Kornreich, who deals closely with land use and zoning issues in his role on the town council, said he has seen developers in other situations use a “carrot and stick” method to rally community support: Asking for what they truly want but, in the face of resistance, offering something that might sound worse but is within their rights to build. Kornreich said he’d be curious to see if that is the strategy in this case. 

“Sometimes communities are given a false choice,” he said.

The potential “false choice” in this case is a proposed addition of a driveway onto Upper Sheep Pasture Road, where traffic is already tricky and not built for large trucks. At issue is a stipulation in a zoning lawsuit settlement from the 1990s, which contains a stipulation that, according to Shea, permits Northville to add a driveway north onto Sheep Pasture Road. According to Kornreich, the town’s legal department disagrees. 

In any case, Northville would still need town board approval. Kornreich said he would oppose a site plan if it includes that driveway, and he sees no reason his councilmember colleagues would break with him on this issue. 

“It would be extremely unlikely for them to override a decision in my district, especially over something as small as the position of a driveway,” he said, pointing to the respect among current board members.

Local reaction

George Hoffman, one of the Three Village Civic Association leaders who attended meetings between Kornreich and Northville, expressed grave concerns about adding that driveway on Upper Sheep Pasture. “It really jams up — it’s not a good corner,” Hoffman said. “This could be one of those last-mile warehouses where you have those trucks coming in and out, and the quality of life for people who live on those streets is really going to be impacted.”

Shea said Northville does not have a contract in place for use of the proposed warehouses, so it’s not decided who the final user would be and what the warehouses would be used for. 
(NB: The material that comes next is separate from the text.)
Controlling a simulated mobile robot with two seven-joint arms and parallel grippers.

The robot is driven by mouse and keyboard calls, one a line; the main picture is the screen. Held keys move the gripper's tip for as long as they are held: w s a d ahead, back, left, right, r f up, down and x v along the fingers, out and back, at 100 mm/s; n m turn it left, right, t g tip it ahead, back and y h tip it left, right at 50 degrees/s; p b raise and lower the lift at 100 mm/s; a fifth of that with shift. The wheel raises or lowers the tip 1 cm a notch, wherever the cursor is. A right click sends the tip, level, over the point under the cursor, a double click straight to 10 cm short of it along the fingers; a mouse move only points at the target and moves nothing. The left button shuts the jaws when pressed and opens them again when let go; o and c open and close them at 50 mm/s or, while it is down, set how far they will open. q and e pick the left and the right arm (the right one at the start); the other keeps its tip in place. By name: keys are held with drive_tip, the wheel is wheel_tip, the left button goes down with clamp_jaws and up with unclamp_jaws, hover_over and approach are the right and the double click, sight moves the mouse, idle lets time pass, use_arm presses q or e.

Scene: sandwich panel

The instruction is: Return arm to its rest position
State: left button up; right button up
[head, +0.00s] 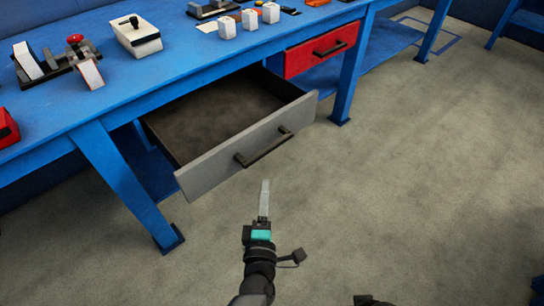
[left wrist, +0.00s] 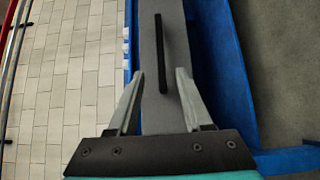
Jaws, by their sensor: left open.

He added that Northville sent its notification letter even more broadly than required by town code out of a desire to interact with the neighbors, and indicated the company has heard the concerns about a northern driveway. “When we did our traffic analysis,” he said, “it came out that having the entrance on Sheep Pasture Road would actually lessen the impact on traffic to the area, rather than pushing everything to Belle Mead Road.”

But Hoffman, who is also a water quality advocate and has raised concerns about Northville in the past, wishes the gas company would be more willing to work with community representatives, especially in light of its environmental record. In 1988, Northville revealed it had suffered a slow gas leak of about 1.2 million gallons of gasoline into the ground at the Setauket property, which, according to news articles at the time, led to years of remediation, $25 million in damages and repairs and a $7.2 million settlement with homeowners who said their property values had declined in the aftermath of the spill.

“They have a terrible environmental history,” Hoffman said. “Why do they want to be so confrontational to the community and to the town?”

For his part, Kornreich does not see a problem with new warehouses per se, as long as trucks are not funneled onto the residential Sheep Pasture Road. He said warehouses are within Northville’s industrial zoning rights, and they could help diversify the area’s economy while providing good-paying jobs. 

“You’ve got to have some industrial space around, and that’s the space for it,” Kornreich said. “You’re not cutting down trees, and it’s on land that’s not being used for anything else.”

Traffic disruption is only one of the concerns for nearby residents, though. Gillian Maser, who lives nearby on Upper Sheep Pasture Road and within sight distance of the large gas tanks, said she is also concerned about the environmental impact and noise pollution in a relatively quiet, family community. 

“I’m trying to stay as objective as possible, but there are definitely some red flags on this one,” Maser said. “With 77 tractor trailer bays, there could be a lot of noise in the middle of the night, with trucks loading and unloading.”

Maser said she and her husband are hoping to attend the March 25 meeting.